Three of the five men named William on Strathblane War Memorial died at the Somme. While the 51st Division was taking Beaumont Hamel, Lieut William Ker with the 63rd (Royal Naval) Division was attacking between Beaumont Hamel and the Ancre, securing the village of Beaucourt on the second day of the offensive. But by then Ker too was dead (See Ch 8). The two men died within three days of one another in the same battle. And two months previously the same campaign had already claimed the life of William Edmonstone, heir to the Duntreath Estate (see Ch 7). So the son of the laird and the son of his gamekeeper had fought and died together in the Battle of the Somme. War is no respecter of class or rank.

William Paterson is commemorated on the Thiepval Memorial, a memorial to the missing of the Somme, designed by Sir Edward Lutyens and unveiled by the Prince of Wales and the President of France in 1932. Over 90% of the soldiers commemorated on the memorial died between July and November 1916. A kilted soldier features on the Beaumont Hamel Memorial to the 51st Highland Division.
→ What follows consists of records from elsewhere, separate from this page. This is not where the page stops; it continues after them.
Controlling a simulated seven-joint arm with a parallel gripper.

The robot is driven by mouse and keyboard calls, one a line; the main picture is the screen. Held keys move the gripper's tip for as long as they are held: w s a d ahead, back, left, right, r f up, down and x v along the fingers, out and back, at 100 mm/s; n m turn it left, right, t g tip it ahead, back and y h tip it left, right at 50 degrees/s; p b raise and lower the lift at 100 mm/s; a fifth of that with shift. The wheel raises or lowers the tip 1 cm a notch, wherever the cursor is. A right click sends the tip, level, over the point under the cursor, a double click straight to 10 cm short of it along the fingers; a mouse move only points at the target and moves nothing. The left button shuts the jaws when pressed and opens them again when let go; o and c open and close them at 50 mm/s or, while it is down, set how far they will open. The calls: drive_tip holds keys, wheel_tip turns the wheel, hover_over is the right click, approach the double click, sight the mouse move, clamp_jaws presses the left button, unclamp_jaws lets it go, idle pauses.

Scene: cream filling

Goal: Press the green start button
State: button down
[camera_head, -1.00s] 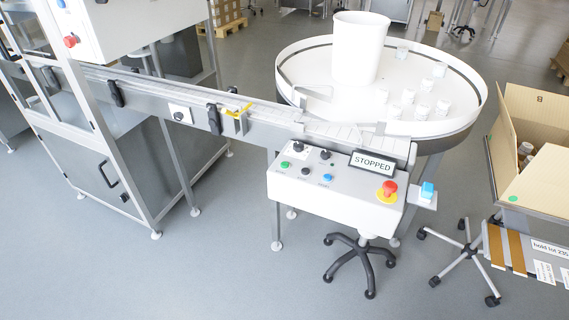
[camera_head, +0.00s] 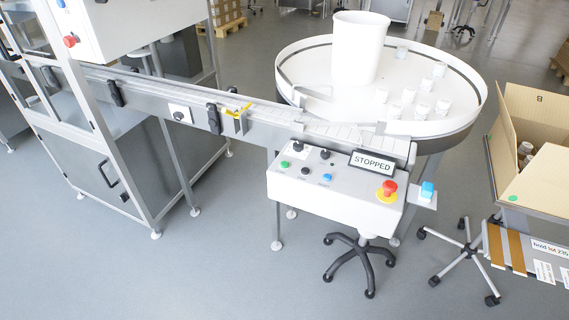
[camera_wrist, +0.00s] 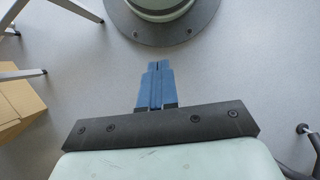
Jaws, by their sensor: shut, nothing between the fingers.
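The green start button (camera_head: 285,164) sits at the left of the white control box (camera_head: 335,195), on its top panel. The display on the box (camera_head: 372,163) reads STOPPED. A black button, a blue button (camera_head: 325,177), black knobs and a red emergency stop (camera_head: 389,188) share the panel. My gripper (camera_wrist: 157,66) shows only in the wrist view, its blue fingers closed together and empty above the grey floor. The green button is not in the wrist view, and my gripper is not in the head view.
A conveyor (camera_head: 200,106) runs behind the box to a round turntable (camera_head: 463,112) with small white jars and a white bin (camera_head: 360,48). An open cardboard box (camera_head: 545,178) stands at right. A round dark base (camera_wrist: 163,32) is near the fingers in the wrist view.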

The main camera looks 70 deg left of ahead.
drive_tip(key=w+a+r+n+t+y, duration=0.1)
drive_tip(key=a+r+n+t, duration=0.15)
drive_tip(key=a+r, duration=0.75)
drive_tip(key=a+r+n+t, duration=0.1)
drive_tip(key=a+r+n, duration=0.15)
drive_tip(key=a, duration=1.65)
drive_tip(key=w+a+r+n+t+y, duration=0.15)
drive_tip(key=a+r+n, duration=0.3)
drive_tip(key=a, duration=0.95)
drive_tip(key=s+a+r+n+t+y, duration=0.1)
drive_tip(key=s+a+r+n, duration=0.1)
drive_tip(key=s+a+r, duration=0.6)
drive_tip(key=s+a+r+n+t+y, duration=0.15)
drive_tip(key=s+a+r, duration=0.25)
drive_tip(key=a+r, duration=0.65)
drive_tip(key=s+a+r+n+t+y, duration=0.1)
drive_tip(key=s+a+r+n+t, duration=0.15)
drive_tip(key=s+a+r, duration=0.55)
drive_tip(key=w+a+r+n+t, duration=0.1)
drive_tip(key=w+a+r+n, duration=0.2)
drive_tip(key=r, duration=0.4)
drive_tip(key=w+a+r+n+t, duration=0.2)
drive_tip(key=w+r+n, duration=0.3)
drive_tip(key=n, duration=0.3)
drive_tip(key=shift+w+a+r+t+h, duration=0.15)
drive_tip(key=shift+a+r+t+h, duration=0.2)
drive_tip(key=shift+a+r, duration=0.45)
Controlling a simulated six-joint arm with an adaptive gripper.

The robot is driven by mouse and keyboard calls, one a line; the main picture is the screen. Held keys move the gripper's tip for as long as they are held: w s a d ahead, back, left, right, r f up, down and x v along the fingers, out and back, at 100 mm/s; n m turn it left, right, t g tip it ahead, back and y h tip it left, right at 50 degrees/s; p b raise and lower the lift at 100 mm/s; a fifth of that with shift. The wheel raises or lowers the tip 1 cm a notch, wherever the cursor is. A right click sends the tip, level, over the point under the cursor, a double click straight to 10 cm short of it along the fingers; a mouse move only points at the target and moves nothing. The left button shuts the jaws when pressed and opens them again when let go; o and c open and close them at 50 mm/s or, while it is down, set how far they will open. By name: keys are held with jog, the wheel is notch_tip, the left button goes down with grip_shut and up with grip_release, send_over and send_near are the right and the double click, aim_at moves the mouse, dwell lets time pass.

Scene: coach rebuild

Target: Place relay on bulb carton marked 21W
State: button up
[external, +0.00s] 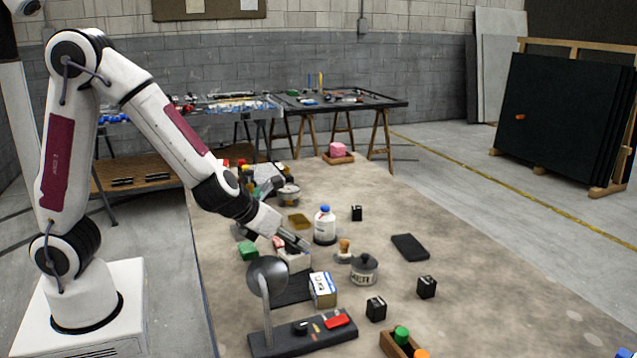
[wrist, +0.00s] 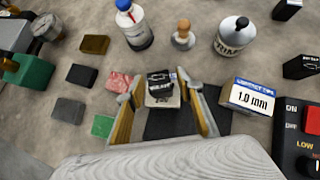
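A black relay (wrist: 160,78) with white lettering sits between the fingertips of my gripper (wrist: 160,86) in the wrist view. Below it a pale grey-white surface shows, seemingly the top of a small box. In the external view a whitish box (external: 294,263) stands right under my gripper (external: 292,243). My fingers are apart, one on each side of the relay, with a small gap at least on the left. No 21W marking is readable, so I cannot tell whether this box is the bulb carton. The arm and fingers hide the relay in the external view.
A contact tips carton (external: 322,289) stands close to the right. A green block (external: 248,250) is left.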

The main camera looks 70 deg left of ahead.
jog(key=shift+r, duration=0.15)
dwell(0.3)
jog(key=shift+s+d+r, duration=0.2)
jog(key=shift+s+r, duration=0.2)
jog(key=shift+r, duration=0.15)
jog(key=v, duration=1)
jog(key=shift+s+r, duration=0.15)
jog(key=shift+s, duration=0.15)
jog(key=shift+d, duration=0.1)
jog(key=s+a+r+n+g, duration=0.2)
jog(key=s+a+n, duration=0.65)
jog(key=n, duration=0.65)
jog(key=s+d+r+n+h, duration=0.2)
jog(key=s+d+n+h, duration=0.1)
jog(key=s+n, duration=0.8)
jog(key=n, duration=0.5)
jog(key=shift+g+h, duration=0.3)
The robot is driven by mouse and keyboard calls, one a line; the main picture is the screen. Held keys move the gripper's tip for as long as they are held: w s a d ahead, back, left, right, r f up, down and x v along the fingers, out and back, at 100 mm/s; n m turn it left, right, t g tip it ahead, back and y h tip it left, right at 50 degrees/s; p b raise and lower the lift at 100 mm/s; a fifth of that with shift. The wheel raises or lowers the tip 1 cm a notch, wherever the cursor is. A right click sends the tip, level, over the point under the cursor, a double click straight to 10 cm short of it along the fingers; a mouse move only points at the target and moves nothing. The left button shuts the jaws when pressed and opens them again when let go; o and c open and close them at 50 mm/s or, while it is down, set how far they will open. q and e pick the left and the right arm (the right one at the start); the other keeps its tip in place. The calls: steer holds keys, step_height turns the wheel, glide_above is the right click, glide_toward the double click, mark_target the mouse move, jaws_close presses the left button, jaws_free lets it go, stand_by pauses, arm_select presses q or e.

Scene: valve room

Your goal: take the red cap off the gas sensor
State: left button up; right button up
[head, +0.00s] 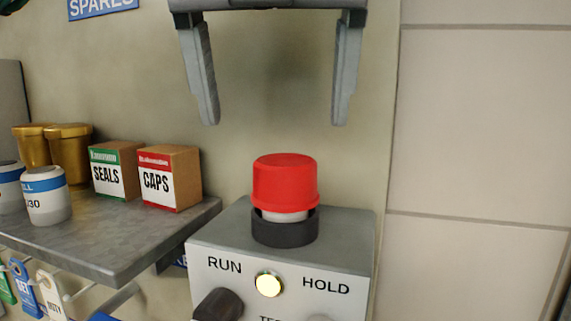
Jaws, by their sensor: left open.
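The red cap (285,183) sits upright on top of a grey control box (347,240), near the middle of the head view. Below the cap a narrow pale band shows, and under it a dark collar (285,232) rests on the box. I take this fitting to be the gas sensor; no label on it shows. My left gripper (274,122) is above the cap, fingers pointing down and spread wider than the cap. It is open and empty, its fingertips apart from the cap. My right gripper is not in view.
A grey shelf (135,235) on the left holds a SEALS box (115,172), a CAPS box (169,178), gold cups and white containers. Tags hang below it. The box front has a lit yellow lamp (268,284) and a dark knob (219,305). The wall is close behind.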

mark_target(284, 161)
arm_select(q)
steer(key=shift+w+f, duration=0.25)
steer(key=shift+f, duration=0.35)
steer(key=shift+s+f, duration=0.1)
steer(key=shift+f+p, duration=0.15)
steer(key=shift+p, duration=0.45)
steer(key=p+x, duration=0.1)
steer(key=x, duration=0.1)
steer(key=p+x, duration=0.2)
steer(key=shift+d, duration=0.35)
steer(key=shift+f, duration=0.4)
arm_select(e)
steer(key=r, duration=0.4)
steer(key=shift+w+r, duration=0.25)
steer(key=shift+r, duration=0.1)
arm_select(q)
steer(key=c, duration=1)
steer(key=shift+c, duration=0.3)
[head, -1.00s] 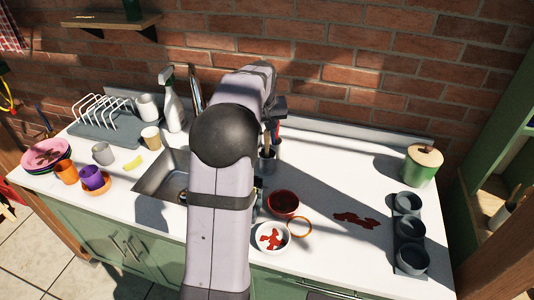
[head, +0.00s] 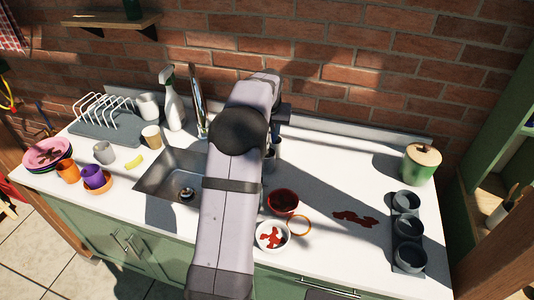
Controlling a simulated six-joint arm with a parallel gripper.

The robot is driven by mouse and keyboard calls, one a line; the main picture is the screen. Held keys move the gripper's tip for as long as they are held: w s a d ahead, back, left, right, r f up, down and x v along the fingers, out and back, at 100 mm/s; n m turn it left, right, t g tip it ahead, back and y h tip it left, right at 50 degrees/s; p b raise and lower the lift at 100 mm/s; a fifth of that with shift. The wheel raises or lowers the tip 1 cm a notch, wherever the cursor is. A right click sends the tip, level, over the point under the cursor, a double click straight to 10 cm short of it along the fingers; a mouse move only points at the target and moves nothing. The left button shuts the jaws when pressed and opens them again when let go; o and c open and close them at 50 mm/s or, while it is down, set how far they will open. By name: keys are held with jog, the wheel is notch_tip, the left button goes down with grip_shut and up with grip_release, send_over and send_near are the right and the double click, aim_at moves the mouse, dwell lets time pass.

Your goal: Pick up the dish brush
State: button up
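My gripper (head: 283,117) shows only as a dark shape beyond my arm, above the back part of the counter, right of the sink. Its fingers are hidden or too small to tell whether they are open or shut. A grey utensil holder (head: 271,153) stands on the counter just below my gripper, partly hidden by my arm. I cannot make out the dish brush; it may be hidden behind my arm or gripper.
The sink (head: 160,182) lies left of my arm, with a tap (head: 199,100) and a spray bottle (head: 172,105) behind it. A dark red bowl (head: 283,202) and a white bowl (head: 263,244) stand right of my arm.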

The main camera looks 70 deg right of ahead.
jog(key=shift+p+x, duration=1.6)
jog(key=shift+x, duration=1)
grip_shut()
On the base is a Gaelic inscription that translates as “Friends are good on the day of battle”.

William’s name is also listed on the Killearn and Balfron War Memorials. A letter dated June 1 1917 to the officer in charge of Territorial Force Records in Perth from the War Office instructs him to forward William’s medals to his mother in Blanefield.  

There are several sad postscripts to William Paterson’s life story. In 1920 his father succumbed to the Spanish flu epidemic that swept the world. William’s brother James survived the war and married in 1920 but his wife died in childbirth the following year. 1921 also saw the death of William’s youngest sister Maggie from tuberculosis. The records show that Isabella Paterson had borne seven children. Only two would outlive her. In 1922, aged 65, Isabella died at Arlehaven of “acute pulmonary congestion”. The layman might call it a broken heart.